• [Directions] Restate the whole listing exactly.

****

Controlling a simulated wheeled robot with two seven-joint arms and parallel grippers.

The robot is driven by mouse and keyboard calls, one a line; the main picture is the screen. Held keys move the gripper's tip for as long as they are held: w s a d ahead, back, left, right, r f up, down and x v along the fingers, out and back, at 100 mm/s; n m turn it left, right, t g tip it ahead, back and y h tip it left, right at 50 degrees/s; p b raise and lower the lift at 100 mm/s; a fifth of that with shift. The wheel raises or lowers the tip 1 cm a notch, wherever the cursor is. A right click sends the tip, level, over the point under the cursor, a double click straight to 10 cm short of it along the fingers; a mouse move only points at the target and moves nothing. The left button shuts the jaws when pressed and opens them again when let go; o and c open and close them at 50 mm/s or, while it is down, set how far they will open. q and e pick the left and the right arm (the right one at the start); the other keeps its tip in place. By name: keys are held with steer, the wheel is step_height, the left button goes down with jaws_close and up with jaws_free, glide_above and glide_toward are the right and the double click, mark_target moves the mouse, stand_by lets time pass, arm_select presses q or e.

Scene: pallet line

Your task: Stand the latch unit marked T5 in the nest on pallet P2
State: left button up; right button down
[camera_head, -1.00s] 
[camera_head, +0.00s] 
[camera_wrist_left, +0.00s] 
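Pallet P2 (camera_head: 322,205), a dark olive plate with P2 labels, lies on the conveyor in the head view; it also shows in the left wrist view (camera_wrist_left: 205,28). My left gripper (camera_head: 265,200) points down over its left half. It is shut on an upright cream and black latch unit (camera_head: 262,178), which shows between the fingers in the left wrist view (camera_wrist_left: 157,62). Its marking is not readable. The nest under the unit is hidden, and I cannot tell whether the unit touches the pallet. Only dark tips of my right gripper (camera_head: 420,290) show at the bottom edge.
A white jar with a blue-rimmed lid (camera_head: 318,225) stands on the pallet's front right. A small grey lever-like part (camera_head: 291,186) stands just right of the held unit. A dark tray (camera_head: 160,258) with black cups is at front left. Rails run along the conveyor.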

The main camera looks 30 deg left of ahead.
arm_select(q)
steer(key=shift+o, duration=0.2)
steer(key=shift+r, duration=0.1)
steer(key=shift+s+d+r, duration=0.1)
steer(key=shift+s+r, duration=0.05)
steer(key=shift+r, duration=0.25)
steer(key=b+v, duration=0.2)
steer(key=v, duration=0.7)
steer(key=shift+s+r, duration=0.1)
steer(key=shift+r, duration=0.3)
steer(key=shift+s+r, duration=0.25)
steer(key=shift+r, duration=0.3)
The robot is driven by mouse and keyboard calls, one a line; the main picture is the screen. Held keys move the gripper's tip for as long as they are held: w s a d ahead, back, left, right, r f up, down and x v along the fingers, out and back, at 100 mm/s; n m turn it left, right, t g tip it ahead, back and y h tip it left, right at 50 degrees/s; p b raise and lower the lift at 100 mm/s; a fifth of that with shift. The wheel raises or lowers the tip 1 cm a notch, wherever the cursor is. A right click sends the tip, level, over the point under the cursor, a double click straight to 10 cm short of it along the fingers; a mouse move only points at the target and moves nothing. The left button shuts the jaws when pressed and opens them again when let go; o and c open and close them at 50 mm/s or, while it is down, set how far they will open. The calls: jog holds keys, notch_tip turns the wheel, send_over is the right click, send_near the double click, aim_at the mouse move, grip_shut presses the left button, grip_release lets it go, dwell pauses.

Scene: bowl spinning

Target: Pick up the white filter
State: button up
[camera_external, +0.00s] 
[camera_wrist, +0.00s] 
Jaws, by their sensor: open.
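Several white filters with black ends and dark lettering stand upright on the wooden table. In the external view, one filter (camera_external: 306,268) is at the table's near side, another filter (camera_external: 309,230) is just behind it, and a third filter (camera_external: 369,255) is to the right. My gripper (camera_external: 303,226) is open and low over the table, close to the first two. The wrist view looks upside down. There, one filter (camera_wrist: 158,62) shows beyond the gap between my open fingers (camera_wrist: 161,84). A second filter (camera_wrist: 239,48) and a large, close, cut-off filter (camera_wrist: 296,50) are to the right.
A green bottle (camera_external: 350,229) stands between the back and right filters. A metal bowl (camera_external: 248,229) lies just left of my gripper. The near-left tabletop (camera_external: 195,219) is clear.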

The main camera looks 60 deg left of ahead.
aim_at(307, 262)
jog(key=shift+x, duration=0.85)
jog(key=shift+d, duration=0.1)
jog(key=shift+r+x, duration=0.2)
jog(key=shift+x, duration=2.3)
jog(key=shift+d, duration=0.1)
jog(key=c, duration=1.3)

****

• [Problem solution]
Controlling a simulated wheeled robot with two seven-joint arms and parallel grippers.

The robot is driven by mouse and keyboard calls, one a line; the main picture is the screen. Held keys move the gripper's tip for as long as they are held: w s a d ahead, back, left, right, r f up, down and x v along the fingers, out and back, at 100 mm/s; n m turn it left, right, t g tip it ahead, back and y h tip it left, right at 50 degrees/s; p b raise and lower the lift at 100 mm/s; a fifth of that with shift. The wheel raises or lowers the tip 1 cm a notch, wherever the cursor is. A right click sends the tip, level, over the point under the cursor, a double click straight to 10 cm short of it along the fingers; a mouse move only points at the target and moves nothing. The left button shuts the jaws when pressed and opens them again when let go; o and c open and close them at 50 mm/s or, while it is down, set how far they will open. q and e pick the left and the right arm (the right one at the start); the other keeps its tip in place. By name: keys are held with steer, the wheel is step_height, the left button goes down with jaws_close and up with jaws_free, glide_above and glide_toward are the right and the double click, mark_target moves the mouse, stand_by lets time pass, arm_select presses q or e.

Scene: pallet line

Your task: Stand the latch unit marked T5 in the nest on pallet P2
State: left button up; right button down
[camera_head, -1.00s] 
[camera_head, +0.00s] 
[camera_wrist_left, +0.00s] 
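Pallet P2 (camera_head: 322,205), a dark olive plate with P2 labels, lies on the conveyor in the head view; it also shows in the left wrist view (camera_wrist_left: 205,28). My left gripper (camera_head: 265,200) points down over its left half. It is shut on an upright cream and black latch unit (camera_head: 262,178), which shows between the fingers in the left wrist view (camera_wrist_left: 157,62). Its marking is not readable. The nest under the unit is hidden, and I cannot tell whether the unit touches the pallet. Only dark tips of my right gripper (camera_head: 420,290) show at the bottom edge.
A white jar with a blue-rimmed lid (camera_head: 318,225) stands on the pallet's front right. A small grey lever-like part (camera_head: 291,186) stands just right of the held unit. A dark tray (camera_head: 160,258) with black cups is at front left. Rails run along the conveyor.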

The main camera looks 30 deg left of ahead.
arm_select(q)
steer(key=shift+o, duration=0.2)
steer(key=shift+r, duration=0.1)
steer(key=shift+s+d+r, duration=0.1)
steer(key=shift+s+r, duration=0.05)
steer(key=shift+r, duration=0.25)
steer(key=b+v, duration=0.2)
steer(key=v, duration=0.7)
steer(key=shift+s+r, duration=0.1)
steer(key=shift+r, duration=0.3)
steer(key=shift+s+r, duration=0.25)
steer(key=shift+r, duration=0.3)
The robot is driven by mouse and keyboard calls, one a line; the main picture is the screen. Held keys move the gripper's tip for as long as they are held: w s a d ahead, back, left, right, r f up, down and x v along the fingers, out and back, at 100 mm/s; n m turn it left, right, t g tip it ahead, back and y h tip it left, right at 50 degrees/s; p b raise and lower the lift at 100 mm/s; a fifth of that with shift. The wheel raises or lowers the tip 1 cm a notch, wherever the cursor is. A right click sends the tip, level, over the point under the cursor, a double click straight to 10 cm short of it along the fingers; a mouse move only points at the target and moves nothing. The left button shuts the jaws when pressed and opens them again when let go; o and c open and close them at 50 mm/s or, while it is down, set how far they will open. The calls: jog holds keys, notch_tip turns the wheel, send_over is the right click, send_near the double click, aim_at the mouse move, grip_shut presses the left button, grip_release lets it go, dwell pauses.

Scene: bowl spinning

Target: Pick up the white filter
State: button up
[camera_external, +0.00s] 
[camera_wrist, +0.00s] 
Jaws, by their sensor: open.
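Several white filters with black ends and dark lettering stand upright on the wooden table. In the external view, one filter (camera_external: 306,268) is at the table's near side, another filter (camera_external: 309,230) is just behind it, and a third filter (camera_external: 369,255) is to the right. My gripper (camera_external: 303,226) is open and low over the table, close to the first two. The wrist view looks upside down. There, one filter (camera_wrist: 158,62) shows beyond the gap between my open fingers (camera_wrist: 161,84). A second filter (camera_wrist: 239,48) and a large, close, cut-off filter (camera_wrist: 296,50) are to the right.
A green bottle (camera_external: 350,229) stands between the back and right filters. A metal bowl (camera_external: 248,229) lies just left of my gripper. The near-left tabletop (camera_external: 195,219) is clear.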

The main camera looks 60 deg left of ahead.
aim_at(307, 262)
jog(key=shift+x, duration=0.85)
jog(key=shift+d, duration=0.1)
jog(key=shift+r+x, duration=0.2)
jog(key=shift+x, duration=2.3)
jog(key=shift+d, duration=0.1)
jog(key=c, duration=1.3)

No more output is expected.